I was at GUADEC this week so here is a summary of what I took out of it.
GUADEC was held in The Hague this year and hosted by De Haagse Hogeschool. The Hague is a nice medium sized town where, in typical Dutch fashion, you go everywhere by bicycle or tram. Public transport is very efficient, fast and always on time. In short, the only similarity with London is that the weather was cold and cloudy most of the time we were there. De Haagse Hogeschool is a great space for such a conference, with good rooms for the talks and a great space to mingle with people during breaks. However, the restaurants around the venue were clearly not used to having that many customers and I missed the afternoon keynote talks both on Thursday and Friday when it took longer than expected to have lunch. On the other hand, lunchtime was always spent with a bunch of very interesting people so no harm done there.
As there were different streams running in parallel, I didn't go to all the talks. Also, I may have completely missed the main point of any talk so what follows is my take on things. It may be biased, incomplete or outright wrong due to me misunderstanding something or other.
GNOME, the Web and Freedom, by Luis Villa
Luis is a lawyer at Mozilla and a geek. His premise is that since the first GUADEC in 2000, a universal platform built on open source software has appeared on every computer on the planet and it's a platform upon which Microsoft is actually struggling to keep up with the competition. It's not GNOME, it's the web. And it's not a fad, it's here to stay (despite what the star formerly known as the star formerly know as Prince might say).
I completely agree with the idea of integrating the web into the desktop. A photo management application for instance should be able to seamlessly integrate with services like flickr so that you don't have to leave your desktop to upload photos to flickr or to subscribe to someone's photo stream. In practice, this is what The Web Standards Project have been pushing for some time in the form of the semantic web.
Finally, there is on aspect which I believe Luis is very aware of: I want to know where my data is hosted and be able to make sure that some of my data is exclusively hosted on my own machine, not somewhere in the cloud. That sort of issues will need to be addressed if the desktop platform we use is to integrate more closely with the web.

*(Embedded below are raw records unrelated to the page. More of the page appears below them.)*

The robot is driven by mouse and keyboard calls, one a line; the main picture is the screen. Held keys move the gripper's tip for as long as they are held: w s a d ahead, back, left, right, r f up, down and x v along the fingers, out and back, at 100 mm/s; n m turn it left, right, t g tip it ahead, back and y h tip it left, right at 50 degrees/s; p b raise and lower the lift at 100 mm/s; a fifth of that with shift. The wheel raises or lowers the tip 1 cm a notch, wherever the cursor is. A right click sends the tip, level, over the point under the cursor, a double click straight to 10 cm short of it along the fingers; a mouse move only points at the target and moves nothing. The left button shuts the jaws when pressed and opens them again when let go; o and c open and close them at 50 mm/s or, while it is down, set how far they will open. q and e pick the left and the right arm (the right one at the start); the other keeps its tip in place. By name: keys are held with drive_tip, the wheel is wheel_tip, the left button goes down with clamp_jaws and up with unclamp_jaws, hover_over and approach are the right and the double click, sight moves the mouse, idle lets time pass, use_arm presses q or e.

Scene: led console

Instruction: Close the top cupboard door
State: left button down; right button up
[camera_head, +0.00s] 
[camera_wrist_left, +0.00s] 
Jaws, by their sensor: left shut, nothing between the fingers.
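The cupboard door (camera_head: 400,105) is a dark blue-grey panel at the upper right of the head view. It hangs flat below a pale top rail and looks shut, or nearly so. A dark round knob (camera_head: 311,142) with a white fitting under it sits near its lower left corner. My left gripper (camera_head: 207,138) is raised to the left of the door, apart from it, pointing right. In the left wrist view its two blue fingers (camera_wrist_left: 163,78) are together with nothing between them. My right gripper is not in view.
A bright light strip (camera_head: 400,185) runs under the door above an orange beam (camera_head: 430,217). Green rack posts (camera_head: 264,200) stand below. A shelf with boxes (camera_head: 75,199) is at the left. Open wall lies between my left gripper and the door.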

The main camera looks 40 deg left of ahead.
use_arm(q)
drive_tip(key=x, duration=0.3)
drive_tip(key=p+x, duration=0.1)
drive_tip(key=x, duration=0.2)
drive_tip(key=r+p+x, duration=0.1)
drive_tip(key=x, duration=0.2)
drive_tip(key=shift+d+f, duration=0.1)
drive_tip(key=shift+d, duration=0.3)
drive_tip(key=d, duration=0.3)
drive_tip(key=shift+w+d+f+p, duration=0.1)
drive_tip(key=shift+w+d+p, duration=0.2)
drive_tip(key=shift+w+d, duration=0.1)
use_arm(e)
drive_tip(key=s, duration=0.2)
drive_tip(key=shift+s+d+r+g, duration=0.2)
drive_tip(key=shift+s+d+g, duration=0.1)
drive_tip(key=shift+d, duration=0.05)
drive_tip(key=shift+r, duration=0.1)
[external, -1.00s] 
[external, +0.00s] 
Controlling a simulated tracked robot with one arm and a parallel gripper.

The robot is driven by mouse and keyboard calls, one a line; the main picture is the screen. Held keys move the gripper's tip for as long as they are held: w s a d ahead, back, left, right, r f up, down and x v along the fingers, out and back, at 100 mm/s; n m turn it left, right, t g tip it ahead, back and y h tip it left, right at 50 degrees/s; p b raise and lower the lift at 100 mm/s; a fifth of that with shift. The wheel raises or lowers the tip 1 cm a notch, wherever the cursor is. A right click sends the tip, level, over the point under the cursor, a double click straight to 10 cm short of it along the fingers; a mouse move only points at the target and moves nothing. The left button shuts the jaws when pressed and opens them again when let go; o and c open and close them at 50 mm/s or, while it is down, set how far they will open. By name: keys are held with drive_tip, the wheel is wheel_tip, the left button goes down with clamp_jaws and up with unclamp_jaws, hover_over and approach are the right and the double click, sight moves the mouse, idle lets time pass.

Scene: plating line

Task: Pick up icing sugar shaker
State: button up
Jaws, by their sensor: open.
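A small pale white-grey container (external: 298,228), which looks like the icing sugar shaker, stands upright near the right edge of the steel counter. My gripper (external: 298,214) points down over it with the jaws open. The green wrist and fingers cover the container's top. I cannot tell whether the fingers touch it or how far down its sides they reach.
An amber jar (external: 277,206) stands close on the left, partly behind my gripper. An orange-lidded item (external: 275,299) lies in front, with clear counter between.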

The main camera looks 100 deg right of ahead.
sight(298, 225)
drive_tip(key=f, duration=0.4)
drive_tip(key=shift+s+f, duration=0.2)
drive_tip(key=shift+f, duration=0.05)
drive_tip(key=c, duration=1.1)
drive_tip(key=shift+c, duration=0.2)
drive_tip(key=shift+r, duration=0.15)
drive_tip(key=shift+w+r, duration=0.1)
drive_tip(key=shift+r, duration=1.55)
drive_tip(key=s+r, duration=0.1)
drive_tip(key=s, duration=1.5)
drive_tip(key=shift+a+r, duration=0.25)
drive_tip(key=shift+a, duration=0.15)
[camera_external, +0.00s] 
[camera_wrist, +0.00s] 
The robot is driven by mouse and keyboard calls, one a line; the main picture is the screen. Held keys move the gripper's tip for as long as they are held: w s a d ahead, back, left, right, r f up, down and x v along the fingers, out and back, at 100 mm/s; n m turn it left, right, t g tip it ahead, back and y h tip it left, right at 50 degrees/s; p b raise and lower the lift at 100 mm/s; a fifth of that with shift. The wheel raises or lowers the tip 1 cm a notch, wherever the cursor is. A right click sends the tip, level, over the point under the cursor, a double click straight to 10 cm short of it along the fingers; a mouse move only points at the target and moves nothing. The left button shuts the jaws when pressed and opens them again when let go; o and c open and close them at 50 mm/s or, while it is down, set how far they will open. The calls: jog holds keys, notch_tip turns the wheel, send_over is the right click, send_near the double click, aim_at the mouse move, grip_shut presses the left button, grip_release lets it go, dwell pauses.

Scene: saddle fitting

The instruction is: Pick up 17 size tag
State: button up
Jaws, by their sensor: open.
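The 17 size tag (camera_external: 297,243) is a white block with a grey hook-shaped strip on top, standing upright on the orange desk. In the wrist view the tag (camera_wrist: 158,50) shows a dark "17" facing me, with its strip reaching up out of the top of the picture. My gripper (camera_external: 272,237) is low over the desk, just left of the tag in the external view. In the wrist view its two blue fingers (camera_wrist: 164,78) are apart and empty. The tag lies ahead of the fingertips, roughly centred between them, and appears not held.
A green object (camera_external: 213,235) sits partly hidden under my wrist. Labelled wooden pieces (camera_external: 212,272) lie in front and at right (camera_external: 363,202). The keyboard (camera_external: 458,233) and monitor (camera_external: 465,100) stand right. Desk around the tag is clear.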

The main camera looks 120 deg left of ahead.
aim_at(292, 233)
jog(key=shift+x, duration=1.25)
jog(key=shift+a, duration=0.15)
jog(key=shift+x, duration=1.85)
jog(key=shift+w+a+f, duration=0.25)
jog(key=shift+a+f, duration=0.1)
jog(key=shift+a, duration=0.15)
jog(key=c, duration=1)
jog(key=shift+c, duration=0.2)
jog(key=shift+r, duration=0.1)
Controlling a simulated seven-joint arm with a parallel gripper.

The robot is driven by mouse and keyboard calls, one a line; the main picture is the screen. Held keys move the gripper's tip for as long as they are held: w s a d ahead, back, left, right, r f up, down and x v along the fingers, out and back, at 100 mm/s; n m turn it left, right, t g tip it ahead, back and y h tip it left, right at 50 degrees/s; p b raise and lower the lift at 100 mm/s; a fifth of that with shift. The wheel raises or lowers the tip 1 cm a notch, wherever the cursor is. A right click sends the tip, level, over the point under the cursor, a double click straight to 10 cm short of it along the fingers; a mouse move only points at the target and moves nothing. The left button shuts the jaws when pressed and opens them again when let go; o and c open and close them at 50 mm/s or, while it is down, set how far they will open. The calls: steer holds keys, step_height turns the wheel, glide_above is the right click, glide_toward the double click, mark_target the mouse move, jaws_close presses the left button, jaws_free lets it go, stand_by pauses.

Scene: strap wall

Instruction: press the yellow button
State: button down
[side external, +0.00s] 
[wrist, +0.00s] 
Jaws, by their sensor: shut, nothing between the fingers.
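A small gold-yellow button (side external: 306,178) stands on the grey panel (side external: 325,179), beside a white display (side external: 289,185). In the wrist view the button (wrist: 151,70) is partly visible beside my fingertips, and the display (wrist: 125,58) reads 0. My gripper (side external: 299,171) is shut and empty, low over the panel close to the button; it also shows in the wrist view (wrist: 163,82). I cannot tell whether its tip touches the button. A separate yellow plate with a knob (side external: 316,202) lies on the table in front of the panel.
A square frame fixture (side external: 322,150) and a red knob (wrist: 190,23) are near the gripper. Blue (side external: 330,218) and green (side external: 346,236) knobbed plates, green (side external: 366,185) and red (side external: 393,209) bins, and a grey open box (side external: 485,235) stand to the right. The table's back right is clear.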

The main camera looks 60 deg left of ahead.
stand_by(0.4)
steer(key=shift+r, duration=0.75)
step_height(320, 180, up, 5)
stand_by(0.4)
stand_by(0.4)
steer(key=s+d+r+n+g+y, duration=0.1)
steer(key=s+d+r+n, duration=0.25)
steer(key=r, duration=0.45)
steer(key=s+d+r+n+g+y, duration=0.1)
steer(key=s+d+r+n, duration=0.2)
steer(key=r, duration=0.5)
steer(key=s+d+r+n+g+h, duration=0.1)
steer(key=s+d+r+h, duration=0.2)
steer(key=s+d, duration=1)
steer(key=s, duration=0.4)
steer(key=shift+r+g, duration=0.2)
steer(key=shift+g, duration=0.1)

Who Makes GNOME? by Dave Neary
This talk sparked a bit of controversy. Dave presented the results of the GNOME Census report. This report produced some statistics on the people who contribute to GNOME in the form of commits to the repositories. The idea was to understand better who contributes to GNOME and how much of it is contributed by paid developers.
Obviously, the fact that Red Hat accounts for 16.3% of the total and Canonical accounts for just over 1% sparked controversy with people saying that this was the proof that Canonical didn't contribute. We're talking about statistics here so as usual they don't tell the whole story and I feel it is very dangerous to draw any conclusion from them. Dave is very aware of the fact and took great care in including caveats in his presentation. That didn't prove enough to prevent the controversy though. So here's my take on what aspects of the statistics show that they should be taken with a pinch of salt:
- The top 2 contributor categories are Volunteer and Unknown and between them represent more than 40% of the contributions. Those people may have become contributors for a variety of reasons and some of them may be from Canonical or Red Hat or any other company, or may have become individual contributors as a result of using Fedora or Ubuntu, we just don't know.
- There are 11 companies between 1 and 3% (ranks 6 to 16). A small change in the number of contributions could change the list dramatically.
- Counting commit events only tells part of the story and focuses exclusively on the development effort. From my experience, in order to deliver projects, packaging, testing and bug management is as important as development. And so are specifications, usability studies and artwork. As a community, in order to deliver the best operating system possible, we need all of the above. Ubuntu (and by extension Canonical) has been very successful in addressing the non-development aspects of delivering a great operating system based on great open source software. And I'd rather Canonical concentrated on working on the areas where the community is lacking resources and experience than add more resources to the bits that are already well covered.
State of the GNOME 3 Shell, by Owen Taylor
I have very few notes on this talk, it basically amounts to: some stuff works, some doesn't and it's still a work in progress.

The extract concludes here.